Task details | Locate the line that contains "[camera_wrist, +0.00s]". Print it and each following line through the end of the listing, verbatim, and nothing more.

----

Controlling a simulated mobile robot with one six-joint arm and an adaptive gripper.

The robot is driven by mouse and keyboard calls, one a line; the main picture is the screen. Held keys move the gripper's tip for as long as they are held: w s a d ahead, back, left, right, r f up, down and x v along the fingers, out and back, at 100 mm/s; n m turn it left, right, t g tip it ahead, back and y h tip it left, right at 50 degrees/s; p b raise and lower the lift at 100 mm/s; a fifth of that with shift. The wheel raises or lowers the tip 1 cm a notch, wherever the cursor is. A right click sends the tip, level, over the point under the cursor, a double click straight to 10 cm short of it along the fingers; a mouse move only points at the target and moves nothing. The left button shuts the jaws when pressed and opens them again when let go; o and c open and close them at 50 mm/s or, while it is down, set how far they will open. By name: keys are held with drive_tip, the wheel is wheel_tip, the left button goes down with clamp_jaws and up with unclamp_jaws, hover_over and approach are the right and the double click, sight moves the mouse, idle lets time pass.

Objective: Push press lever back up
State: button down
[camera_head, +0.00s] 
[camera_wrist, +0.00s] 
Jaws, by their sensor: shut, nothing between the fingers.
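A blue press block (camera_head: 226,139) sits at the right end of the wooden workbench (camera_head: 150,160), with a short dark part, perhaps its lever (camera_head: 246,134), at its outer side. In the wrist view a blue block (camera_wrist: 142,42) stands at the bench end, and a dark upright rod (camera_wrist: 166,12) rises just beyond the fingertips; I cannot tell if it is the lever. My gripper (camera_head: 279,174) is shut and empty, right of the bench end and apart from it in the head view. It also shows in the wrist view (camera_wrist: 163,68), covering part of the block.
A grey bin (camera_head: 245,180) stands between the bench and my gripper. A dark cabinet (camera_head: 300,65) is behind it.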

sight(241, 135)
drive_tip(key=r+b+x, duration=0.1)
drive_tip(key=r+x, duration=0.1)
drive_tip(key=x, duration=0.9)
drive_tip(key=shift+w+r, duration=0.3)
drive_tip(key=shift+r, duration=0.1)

----

Response for this exercise |
[camera_wrist, +0.00s] 
Jaws, by their sensor: shut, nothing between the fingers.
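A blue press block (camera_head: 226,139) sits at the right end of the wooden workbench (camera_head: 150,160), with a short dark part, perhaps its lever (camera_head: 246,134), at its outer side. In the wrist view a blue block (camera_wrist: 142,42) stands at the bench end, and a dark upright rod (camera_wrist: 166,12) rises just beyond the fingertips; I cannot tell if it is the lever. My gripper (camera_head: 279,174) is shut and empty, right of the bench end and apart from it in the head view. It also shows in the wrist view (camera_wrist: 163,68), covering part of the block.
A grey bin (camera_head: 245,180) stands between the bench and my gripper. A dark cabinet (camera_head: 300,65) is behind it.

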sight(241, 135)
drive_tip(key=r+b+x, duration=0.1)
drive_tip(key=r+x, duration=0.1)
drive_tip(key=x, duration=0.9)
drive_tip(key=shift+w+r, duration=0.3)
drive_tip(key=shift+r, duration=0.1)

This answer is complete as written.